◆ Exercise requirements ◆
Reproduce only this part of the listing: the line with "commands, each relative", plus every line after it through the last.

◆ Data block ◆

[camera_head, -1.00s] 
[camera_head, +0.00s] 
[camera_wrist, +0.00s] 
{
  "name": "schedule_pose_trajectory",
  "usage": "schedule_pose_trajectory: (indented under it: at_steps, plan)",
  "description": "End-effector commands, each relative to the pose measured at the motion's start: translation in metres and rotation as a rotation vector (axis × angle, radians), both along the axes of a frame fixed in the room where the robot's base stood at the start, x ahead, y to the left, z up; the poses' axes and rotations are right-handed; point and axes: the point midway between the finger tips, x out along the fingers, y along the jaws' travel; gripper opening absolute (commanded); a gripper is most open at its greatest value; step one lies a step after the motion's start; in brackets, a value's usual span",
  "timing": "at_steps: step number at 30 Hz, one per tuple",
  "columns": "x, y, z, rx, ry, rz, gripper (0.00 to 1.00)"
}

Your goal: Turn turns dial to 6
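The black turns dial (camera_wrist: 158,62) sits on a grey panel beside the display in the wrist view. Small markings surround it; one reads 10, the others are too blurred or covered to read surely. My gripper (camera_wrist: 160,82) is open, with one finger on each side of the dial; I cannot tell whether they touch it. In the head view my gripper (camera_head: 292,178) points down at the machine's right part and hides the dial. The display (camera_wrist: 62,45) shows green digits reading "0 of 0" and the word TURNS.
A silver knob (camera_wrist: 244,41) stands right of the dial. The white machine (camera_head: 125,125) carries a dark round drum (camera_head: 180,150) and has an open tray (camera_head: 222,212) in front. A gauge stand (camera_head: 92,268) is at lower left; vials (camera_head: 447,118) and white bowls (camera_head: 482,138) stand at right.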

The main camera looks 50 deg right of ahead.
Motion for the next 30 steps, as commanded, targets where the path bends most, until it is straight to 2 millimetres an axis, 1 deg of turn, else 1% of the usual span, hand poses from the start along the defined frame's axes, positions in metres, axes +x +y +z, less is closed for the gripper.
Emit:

◆ Problem solution ◆
  "description": "End-effector commands, each relative to the pose measured at the motion's start: translation in metres and rotation as a rotation vector (axis × angle, radians), both along the axes of a frame fixed in the room where the robot's base stood at the start, x ahead, y to the left, z up; the poses' axes and rotations are right-handed; point and axes: the point midway between the finger tips, x out along the fingers, y along the jaws' travel; gripper opening absolute (commanded); a gripper is most open at its greatest value; step one lies a step after the motion's start; in brackets, a value's usual span",
  "timing": "at_steps: step number at 30 Hz, one per tuple",
  "columns": "x, y, z, rx, ry, rz, gripper (0.00 to 1.00)"
}

Your goal: Turn turns dial to 6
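The black turns dial (camera_wrist: 158,62) sits on a grey panel beside the display in the wrist view. Small markings surround it; one reads 10, the others are too blurred or covered to read surely. My gripper (camera_wrist: 160,82) is open, with one finger on each side of the dial; I cannot tell whether they touch it. In the head view my gripper (camera_head: 292,178) points down at the machine's right part and hides the dial. The display (camera_wrist: 62,45) shows green digits reading "0 of 0" and the word TURNS.
A silver knob (camera_wrist: 244,41) stands right of the dial. The white machine (camera_head: 125,125) carries a dark round drum (camera_head: 180,150) and has an open tray (camera_head: 222,212) in front. A gauge stand (camera_head: 92,268) is at lower left; vials (camera_head: 447,118) and white bowls (camera_head: 482,138) stand at right.

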The main camera looks 50 deg right of ahead.
Motion for the next 30 steps, as commanded, targets where the path bends most, until it is straight to 2 millimetres an axis, 1 deg of turn, else 1% of the usual span, hand poses from the start along the defined frame's axes, positions in metres, axes +x +y +z, less is closed for the gripper.
Emit:

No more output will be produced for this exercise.